Che cos’è la Siae? Perché siamo tutti costretti a pagarla se vogliamo ascoltare musica, ma nessuno riesce a controllarne i bilanci? Si tratta di una società a base associativa, costituita da autori ed editori nel lontano 1882. Gestisce il mercato in regime di assoluto monopolio dal 1941 ed è sottoposta alla vigilanza dei ministeri Cultura ed Economia. È un carrozzone con 1.200 dipendenti da quasi 90 milioni all’anno, in rosso da tempo e in ritardo di anni coi pagamenti dei diritti d’autore. Anche se il suo nuovo presidente Filippo Sugar ha dichiarato con orgoglio di aver fatturato 782 milioni di euro, di averne ridistribuiti 617 e di aver chiuso il bilancio 2015 in pareggio.
“Ladri”, Laura non ha dubbi. Cantante romana con più di un disco alle spalle, vive di musica. “I piccoli locali dove si suona dal vivo sono tartassati – ci spiega – le tariffe sono molto onerose, un borderò per un concerto in un pub lo paghi tra i 100 e i 150 euro e agli artisti arrivano solo spiccioli”. E aggiunge: “Il monopolio è irragionevole.
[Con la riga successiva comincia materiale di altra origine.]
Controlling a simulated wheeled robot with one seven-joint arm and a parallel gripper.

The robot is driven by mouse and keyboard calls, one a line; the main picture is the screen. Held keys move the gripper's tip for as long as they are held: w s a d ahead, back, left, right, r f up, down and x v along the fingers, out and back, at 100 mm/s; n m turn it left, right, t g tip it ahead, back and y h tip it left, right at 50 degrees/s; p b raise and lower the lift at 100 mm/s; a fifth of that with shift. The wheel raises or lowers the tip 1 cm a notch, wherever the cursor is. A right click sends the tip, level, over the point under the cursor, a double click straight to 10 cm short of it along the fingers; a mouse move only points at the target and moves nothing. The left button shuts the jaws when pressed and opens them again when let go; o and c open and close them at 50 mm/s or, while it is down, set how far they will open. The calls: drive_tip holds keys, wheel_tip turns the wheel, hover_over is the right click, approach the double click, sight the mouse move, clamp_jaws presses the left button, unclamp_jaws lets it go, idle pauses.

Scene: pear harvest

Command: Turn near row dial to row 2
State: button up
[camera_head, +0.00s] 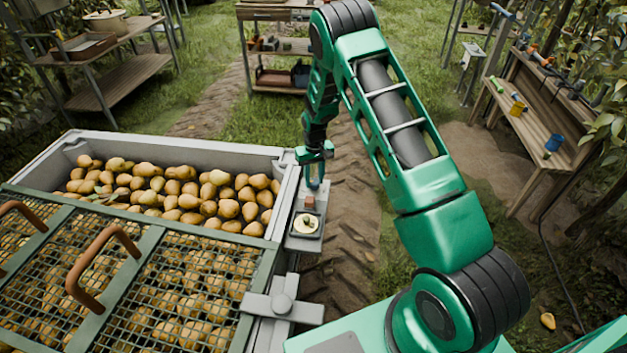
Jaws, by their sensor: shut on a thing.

Soundreef, per esempio, fa pagare il borderò la metà e all’artista dà i due terzi di quanto hanno pagato gli organizzatori del live”.
Nonostante tutto, la maggioranza in Parlamento durante la discussione della direttiva Barnier, che metterà in concorrenza la Siae con le imprese europee, ha bocciato tutti gli emendamenti per la liberalizzazione del mercato nazionale, limitandosi ad approvare un ordine del giorno del senatore Pd Ichino che impegna il governo a intervenire “nella direzione dell’apertura dell’attività di intermediazione ad altri organismi di gestione collettiva”. Ma quando e come si intenda affrontare la rivoluzione non è si sa.
“Senza concorrenza il 70% degli artisti non riesce neanche a rientrare della tariffa d’iscrizione all’ente – commenta il deputato M5S Sergio Battelli – vogliamo trasformare la Siae in un’Autorità amministrativa indipendente a tutela del mercato, e stabilire requisiti precisi per le imprese di intermediazione in concorrenza tra loro. Tutti i cittadini sono chiamati a dare il proprio contributo”.